Almost sounds like sgp was trying to meridian flip. Do you have the mount settings in sgp set correctly?

Optics change, but unrelated to each other. I setup everything in advance with “framing & mosaic”, solved and imaged at F2.0. A month later I did the same exact process for F5.4 on a different object, which could not solve.

Question, is the solving dependent on pixel on the asec/pixel used in “framing & mosaic”? I assume it’s just looking for a location.

John, I took me a long time to figure out how to get SGP to prompt me to rotate which it does after a solve. I’m not getting that far, it can’t solve, to tell me. It was just by chance that it was very close. I haven’t calculated how far off.

I always have it slew to first. I just says it failed.

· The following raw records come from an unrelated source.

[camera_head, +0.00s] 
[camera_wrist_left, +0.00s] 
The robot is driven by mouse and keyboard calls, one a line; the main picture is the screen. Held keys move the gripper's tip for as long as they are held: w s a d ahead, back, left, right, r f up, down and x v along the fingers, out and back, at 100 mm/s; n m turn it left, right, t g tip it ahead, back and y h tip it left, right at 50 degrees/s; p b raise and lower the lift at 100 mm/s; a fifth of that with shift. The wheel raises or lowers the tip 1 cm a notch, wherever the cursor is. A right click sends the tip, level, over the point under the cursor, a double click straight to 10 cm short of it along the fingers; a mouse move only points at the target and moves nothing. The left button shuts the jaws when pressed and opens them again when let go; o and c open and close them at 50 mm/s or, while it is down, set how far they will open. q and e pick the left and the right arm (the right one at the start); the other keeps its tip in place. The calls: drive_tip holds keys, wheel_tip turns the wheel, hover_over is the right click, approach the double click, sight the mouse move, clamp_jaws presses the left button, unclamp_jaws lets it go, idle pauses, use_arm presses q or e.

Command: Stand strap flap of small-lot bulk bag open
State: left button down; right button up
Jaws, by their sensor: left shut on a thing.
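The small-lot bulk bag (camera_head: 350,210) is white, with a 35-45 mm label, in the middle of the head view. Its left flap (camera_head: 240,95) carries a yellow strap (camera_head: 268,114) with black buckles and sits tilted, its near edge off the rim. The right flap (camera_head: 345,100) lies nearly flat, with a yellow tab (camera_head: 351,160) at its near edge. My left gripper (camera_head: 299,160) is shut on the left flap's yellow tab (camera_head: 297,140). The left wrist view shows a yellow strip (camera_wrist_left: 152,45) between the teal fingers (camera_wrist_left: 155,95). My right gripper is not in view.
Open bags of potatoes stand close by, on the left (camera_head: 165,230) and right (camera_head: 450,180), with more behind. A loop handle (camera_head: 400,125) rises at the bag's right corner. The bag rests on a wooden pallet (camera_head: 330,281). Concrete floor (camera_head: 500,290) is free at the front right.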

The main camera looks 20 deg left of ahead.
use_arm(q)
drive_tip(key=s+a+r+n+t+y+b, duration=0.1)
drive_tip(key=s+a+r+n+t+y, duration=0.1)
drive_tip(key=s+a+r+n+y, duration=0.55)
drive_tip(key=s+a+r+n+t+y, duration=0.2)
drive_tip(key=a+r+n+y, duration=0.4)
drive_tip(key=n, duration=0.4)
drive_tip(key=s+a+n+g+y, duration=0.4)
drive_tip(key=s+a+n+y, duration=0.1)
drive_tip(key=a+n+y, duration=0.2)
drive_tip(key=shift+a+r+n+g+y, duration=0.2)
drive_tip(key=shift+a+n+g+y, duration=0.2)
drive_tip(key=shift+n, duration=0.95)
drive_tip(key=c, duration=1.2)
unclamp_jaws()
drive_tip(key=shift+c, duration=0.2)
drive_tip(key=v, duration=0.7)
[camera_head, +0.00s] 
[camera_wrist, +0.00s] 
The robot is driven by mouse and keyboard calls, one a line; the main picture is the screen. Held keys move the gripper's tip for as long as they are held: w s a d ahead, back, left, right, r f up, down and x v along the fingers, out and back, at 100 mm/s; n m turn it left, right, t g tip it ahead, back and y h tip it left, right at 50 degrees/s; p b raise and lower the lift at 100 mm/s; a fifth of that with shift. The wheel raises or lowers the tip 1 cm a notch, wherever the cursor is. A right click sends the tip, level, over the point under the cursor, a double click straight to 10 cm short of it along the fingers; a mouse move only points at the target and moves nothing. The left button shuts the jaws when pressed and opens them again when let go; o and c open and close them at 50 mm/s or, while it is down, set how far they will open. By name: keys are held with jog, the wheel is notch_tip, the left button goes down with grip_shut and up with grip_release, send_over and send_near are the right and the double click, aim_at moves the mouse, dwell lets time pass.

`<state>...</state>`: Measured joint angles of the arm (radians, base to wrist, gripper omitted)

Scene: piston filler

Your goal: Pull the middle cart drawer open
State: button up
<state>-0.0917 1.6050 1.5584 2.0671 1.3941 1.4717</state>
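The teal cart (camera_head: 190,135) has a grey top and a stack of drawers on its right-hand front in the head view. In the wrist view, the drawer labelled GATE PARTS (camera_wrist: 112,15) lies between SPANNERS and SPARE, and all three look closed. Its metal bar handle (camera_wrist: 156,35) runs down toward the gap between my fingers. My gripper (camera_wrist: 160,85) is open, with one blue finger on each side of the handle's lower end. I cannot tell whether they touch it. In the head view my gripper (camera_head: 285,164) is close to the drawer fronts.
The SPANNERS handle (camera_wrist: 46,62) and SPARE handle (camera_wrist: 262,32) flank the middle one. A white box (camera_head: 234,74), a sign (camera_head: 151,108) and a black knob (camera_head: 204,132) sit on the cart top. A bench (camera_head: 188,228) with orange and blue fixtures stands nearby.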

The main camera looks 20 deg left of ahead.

You need the correct scale or else the resolution/FOV won’t match, set the correct scale it will will probably work 100%

Sorry, been away for a bit. The Frame and Mosaic scale and camera angle gets populated from the camera module in the equipment profile. If you change from one optic to another you need to create a different profile that takes in to account the difference in the scale. Probably won’t solve if the scale is different. You can either calculate the scale, or take an image and look at the FITs header for the actual scale. Also be sure to be in focus before a plate solve! To be prompted for the camera angle you need to have the “manual rotator” connected, and be sure to have the camera at the zero angle position and calibrate the manual rotator to the zero position. Then when you rotate your target frame in the frame and mosaic window to get the target framed the way you like SGP will know to tell you how far to move the camera to the proper angle when you plate solve. If you then later move the camera to some other angle and you didn’t change the angle setting in the camera equipment profile, you probably won’t be able to plate solve. At least that’s what I have found. After an imaging session I always reset the camera to the zero position, and re-calibrate the manual rotator back to zero. Also, I have found that if I try to plate solve out of PARK it sometimes fails unless I populate the current RA/DEC of the scope in the frame and mosaic window (top of window, under OTHER).
Well that’s all I can think of for now, hope it helps!